## Provided data:
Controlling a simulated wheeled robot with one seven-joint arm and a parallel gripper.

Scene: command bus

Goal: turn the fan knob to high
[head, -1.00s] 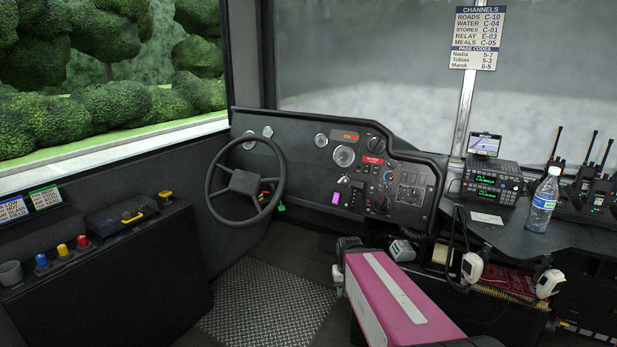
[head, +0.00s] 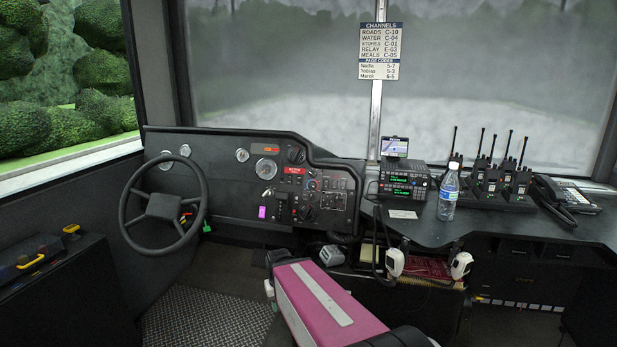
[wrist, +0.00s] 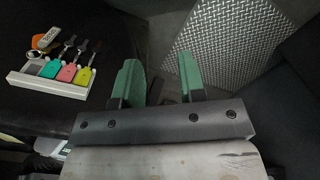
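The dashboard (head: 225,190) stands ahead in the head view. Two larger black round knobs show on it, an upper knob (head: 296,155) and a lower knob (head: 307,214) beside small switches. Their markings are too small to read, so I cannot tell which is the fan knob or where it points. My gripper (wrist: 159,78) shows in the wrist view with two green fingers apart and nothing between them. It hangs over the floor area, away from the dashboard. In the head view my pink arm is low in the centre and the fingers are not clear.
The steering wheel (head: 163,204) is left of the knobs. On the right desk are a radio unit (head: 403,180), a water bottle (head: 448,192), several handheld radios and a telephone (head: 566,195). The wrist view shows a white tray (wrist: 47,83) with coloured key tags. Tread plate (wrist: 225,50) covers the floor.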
...
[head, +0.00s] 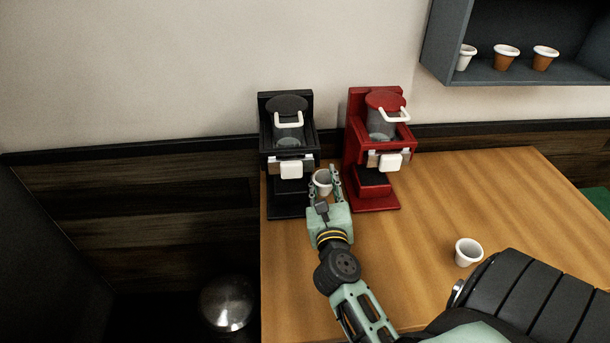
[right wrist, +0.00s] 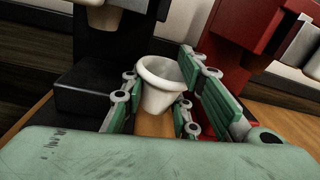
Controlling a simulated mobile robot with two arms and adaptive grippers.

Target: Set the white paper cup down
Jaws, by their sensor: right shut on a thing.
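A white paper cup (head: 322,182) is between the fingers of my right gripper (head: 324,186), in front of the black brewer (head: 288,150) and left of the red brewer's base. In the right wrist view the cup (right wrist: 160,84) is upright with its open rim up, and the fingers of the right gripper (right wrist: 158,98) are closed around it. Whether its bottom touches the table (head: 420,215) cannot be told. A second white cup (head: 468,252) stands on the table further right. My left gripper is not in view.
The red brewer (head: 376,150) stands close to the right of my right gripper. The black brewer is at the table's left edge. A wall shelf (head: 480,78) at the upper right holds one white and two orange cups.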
--
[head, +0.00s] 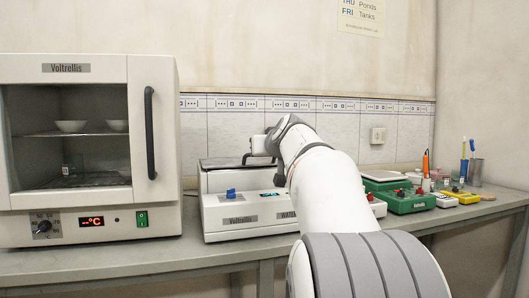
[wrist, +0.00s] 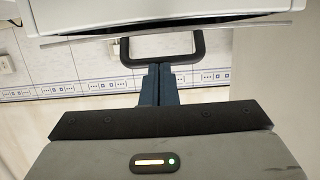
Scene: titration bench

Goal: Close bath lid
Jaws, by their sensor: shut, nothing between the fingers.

## Task description:
Show every line where the string "Controlling" appears.

## Result:
Controlling a simulated wheeled robot with one seven-joint arm and a parallel gripper.
Controlling a simulated mobile robot with two arms and adaptive grippers.

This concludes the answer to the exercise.